Data from robot episodes
* * * * * * *
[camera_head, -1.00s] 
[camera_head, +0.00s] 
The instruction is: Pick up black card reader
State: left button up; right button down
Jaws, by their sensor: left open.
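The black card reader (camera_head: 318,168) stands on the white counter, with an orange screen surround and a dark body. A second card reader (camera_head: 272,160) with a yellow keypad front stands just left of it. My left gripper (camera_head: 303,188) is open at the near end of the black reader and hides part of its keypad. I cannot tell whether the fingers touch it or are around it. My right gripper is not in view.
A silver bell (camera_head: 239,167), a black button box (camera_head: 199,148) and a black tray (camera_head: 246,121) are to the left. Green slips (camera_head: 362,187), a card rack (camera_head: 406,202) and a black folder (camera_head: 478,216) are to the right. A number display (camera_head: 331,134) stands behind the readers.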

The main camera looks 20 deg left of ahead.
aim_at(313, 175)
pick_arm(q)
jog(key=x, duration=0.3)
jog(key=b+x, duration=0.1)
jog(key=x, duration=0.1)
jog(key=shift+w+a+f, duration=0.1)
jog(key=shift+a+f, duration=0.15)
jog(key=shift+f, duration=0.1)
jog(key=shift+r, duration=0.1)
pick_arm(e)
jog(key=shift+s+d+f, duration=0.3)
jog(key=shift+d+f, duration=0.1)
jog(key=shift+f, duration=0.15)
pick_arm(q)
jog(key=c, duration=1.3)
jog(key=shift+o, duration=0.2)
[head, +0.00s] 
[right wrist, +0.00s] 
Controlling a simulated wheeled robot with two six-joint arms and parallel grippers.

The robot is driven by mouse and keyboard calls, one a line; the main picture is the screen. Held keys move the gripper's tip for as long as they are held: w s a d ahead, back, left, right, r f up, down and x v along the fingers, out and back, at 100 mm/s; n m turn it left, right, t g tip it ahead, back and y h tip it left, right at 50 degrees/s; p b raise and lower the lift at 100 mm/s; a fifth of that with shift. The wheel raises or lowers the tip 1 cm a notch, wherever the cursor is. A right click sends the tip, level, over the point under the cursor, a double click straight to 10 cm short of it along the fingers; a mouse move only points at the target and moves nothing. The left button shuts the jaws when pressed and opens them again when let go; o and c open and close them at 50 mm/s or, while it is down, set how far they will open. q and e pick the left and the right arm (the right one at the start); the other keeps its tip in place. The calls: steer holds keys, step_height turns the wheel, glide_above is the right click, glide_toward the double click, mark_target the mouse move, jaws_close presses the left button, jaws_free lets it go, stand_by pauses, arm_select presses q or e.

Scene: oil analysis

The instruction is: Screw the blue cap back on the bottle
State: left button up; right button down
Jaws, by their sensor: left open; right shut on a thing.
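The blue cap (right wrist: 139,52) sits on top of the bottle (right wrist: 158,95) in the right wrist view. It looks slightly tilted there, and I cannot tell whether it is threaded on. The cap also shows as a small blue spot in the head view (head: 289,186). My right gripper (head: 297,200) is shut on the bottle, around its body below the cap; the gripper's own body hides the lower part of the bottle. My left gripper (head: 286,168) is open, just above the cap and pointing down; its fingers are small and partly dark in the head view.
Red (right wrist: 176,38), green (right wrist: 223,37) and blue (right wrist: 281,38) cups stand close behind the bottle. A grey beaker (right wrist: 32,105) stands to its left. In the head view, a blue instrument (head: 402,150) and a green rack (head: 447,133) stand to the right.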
* * * * * * *
> **GIVEN INSTRUCTION**
Print, from the entries above, the line with "[right wrist, +0.00s]", the line with "Controlling a simulated" and all lines between them, exactly and with nothing else.

> **WRITTEN ANSWER**
[right wrist, +0.00s] 
Controlling a simulated wheeled robot with two six-joint arms and parallel grippers.

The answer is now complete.